─── Records provided ───

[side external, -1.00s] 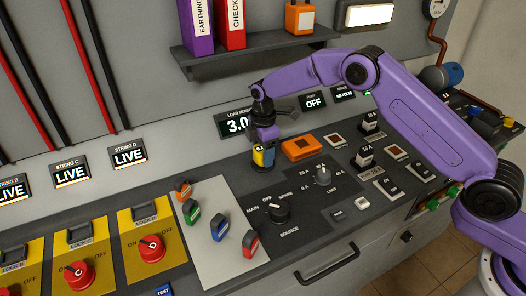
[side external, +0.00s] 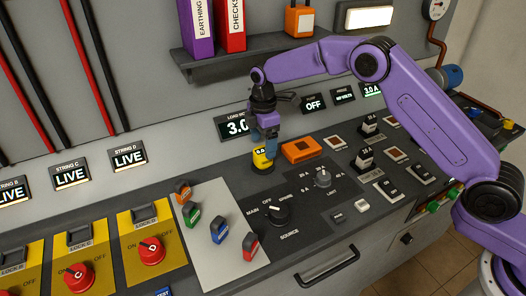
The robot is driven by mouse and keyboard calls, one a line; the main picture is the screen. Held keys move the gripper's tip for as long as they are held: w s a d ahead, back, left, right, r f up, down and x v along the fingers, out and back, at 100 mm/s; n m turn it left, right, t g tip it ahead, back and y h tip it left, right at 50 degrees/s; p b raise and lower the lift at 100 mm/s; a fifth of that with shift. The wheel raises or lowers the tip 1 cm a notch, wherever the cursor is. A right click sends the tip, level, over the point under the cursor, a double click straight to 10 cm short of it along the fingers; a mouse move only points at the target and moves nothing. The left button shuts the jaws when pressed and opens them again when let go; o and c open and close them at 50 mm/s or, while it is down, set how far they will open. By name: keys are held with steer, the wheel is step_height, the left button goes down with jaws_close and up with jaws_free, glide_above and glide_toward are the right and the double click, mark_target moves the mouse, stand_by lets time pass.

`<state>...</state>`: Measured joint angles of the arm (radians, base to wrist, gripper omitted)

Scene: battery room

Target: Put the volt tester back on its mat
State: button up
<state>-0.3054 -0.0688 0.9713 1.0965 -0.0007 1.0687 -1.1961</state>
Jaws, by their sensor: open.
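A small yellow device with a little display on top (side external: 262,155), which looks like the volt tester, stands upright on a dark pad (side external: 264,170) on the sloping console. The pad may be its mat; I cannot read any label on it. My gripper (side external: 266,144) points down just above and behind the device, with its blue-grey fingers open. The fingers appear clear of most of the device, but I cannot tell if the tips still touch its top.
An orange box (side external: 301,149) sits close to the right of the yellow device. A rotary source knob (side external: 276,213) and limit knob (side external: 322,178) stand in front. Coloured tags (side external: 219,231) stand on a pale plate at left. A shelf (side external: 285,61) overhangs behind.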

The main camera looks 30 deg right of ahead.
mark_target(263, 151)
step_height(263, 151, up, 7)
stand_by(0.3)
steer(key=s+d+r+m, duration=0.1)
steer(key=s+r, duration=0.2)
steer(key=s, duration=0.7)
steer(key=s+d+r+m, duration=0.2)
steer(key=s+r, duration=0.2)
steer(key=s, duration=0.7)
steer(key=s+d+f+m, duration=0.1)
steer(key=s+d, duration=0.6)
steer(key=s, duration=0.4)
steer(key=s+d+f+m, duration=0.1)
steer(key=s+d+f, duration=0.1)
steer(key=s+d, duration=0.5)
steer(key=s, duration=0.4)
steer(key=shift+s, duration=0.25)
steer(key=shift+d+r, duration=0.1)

───
─── Records provided ───

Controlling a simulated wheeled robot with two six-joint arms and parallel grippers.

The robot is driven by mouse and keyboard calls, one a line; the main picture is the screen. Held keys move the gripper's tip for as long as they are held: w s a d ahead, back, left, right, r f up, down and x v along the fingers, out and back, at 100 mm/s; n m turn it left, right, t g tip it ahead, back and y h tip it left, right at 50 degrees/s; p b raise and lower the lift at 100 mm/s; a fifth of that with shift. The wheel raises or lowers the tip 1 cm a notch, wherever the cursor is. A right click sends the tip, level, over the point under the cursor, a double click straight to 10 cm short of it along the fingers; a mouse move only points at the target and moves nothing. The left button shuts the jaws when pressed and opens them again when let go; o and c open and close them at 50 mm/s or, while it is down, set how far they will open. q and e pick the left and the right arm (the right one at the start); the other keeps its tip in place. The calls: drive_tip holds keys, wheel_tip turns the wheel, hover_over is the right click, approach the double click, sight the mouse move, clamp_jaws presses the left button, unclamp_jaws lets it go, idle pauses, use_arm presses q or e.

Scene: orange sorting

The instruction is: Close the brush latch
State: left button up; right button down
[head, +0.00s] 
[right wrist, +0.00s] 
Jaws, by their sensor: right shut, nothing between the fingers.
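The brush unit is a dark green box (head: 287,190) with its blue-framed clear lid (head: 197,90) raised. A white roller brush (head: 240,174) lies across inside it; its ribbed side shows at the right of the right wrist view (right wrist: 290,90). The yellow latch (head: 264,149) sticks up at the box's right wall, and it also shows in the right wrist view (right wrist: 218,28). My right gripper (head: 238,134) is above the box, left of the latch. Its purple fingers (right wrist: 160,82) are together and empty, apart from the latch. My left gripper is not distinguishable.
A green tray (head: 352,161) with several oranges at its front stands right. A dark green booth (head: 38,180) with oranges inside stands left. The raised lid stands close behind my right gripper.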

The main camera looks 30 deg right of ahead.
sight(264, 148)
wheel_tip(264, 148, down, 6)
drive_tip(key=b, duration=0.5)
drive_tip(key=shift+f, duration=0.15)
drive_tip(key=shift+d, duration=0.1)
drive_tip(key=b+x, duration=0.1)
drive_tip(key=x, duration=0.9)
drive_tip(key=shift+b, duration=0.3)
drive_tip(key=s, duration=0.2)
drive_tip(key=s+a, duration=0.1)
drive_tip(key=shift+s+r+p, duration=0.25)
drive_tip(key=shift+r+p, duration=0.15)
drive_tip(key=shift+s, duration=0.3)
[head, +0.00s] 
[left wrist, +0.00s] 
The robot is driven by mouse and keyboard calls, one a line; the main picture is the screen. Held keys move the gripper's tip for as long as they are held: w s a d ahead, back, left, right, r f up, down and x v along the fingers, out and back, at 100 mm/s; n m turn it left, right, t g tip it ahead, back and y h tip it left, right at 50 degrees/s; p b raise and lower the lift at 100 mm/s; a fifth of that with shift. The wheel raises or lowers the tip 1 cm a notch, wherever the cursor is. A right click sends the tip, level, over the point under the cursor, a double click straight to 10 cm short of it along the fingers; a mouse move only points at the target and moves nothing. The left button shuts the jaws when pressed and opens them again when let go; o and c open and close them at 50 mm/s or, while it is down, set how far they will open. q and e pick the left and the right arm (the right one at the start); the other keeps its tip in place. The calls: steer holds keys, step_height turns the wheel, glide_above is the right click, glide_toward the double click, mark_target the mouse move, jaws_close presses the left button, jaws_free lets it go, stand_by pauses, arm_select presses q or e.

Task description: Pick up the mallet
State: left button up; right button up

───
─── Records provided ───

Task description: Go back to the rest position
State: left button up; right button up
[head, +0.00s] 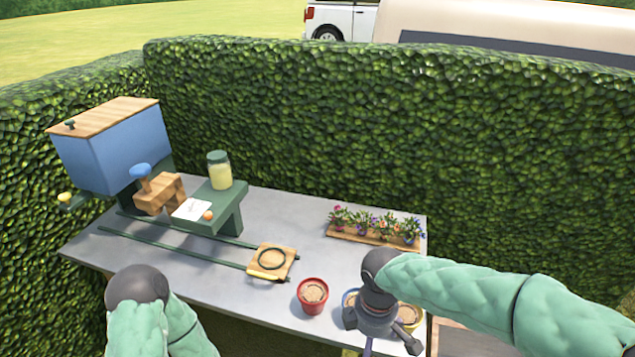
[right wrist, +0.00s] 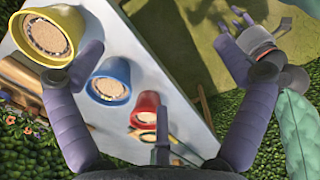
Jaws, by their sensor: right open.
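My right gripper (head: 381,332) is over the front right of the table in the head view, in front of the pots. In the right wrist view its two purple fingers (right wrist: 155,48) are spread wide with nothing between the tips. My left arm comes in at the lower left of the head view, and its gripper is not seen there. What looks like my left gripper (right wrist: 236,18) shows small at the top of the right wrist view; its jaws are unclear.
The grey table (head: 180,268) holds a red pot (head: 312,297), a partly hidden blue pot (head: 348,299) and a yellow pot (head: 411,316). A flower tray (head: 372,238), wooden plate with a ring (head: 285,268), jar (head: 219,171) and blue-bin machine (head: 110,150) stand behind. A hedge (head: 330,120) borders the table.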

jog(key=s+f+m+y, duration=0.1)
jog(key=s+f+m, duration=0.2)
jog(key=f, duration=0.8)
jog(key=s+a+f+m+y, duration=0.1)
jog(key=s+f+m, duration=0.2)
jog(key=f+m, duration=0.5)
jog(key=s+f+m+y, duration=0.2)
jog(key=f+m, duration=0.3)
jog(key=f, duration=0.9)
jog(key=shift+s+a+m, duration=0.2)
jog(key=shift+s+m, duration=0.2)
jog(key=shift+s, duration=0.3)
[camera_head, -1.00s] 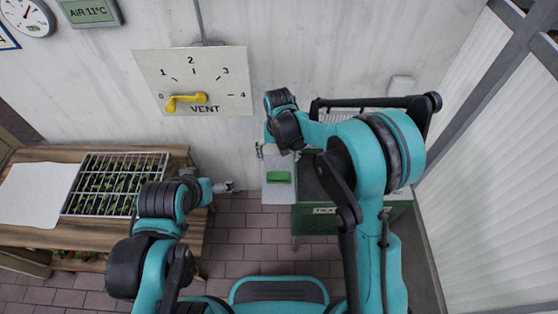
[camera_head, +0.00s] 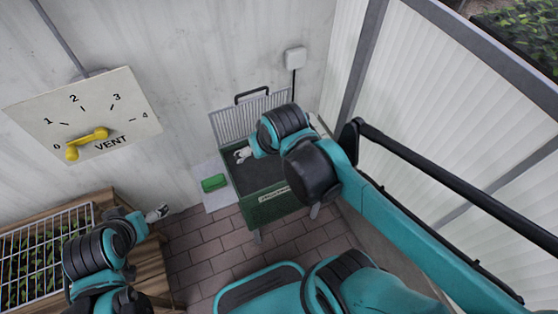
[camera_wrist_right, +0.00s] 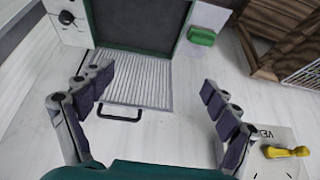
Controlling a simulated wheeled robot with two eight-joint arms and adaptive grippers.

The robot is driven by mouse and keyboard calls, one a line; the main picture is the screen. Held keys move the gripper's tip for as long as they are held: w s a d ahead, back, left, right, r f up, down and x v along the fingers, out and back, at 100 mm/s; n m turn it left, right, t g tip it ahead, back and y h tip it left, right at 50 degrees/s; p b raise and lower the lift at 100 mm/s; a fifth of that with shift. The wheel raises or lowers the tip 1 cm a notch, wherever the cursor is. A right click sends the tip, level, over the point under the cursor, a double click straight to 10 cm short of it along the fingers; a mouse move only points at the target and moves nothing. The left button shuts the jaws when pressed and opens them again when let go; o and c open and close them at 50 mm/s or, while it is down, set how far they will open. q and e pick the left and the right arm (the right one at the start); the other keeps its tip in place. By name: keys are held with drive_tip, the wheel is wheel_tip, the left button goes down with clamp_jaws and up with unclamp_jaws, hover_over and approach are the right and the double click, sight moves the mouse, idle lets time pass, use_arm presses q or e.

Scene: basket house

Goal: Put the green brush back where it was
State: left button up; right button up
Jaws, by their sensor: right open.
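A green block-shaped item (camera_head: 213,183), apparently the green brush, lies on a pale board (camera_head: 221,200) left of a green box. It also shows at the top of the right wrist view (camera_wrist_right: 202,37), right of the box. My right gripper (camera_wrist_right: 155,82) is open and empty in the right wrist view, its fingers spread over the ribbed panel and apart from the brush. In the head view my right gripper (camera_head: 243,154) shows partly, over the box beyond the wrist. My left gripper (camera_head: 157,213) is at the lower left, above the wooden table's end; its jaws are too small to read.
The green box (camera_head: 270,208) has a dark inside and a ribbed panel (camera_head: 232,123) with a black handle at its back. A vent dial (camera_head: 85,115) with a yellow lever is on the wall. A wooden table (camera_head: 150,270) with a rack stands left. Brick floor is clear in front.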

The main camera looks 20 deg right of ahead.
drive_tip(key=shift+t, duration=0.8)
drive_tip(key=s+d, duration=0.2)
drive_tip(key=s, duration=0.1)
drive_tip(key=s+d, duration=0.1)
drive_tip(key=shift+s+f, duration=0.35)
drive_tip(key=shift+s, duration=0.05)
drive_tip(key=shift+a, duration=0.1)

───

# Request:
Starting at the line containing "[camera_head, -1.00s]" and ending at the line containing "Controlling a simulated wheeled robot with two eight-joint", copy those lines exactly, both included, and nothing more. Leave out any picture.

# Final result:
[camera_head, -1.00s] 
[camera_head, +0.00s] 
[camera_wrist_right, +0.00s] 
Controlling a simulated wheeled robot with two eight-joint arms and adaptive grippers.

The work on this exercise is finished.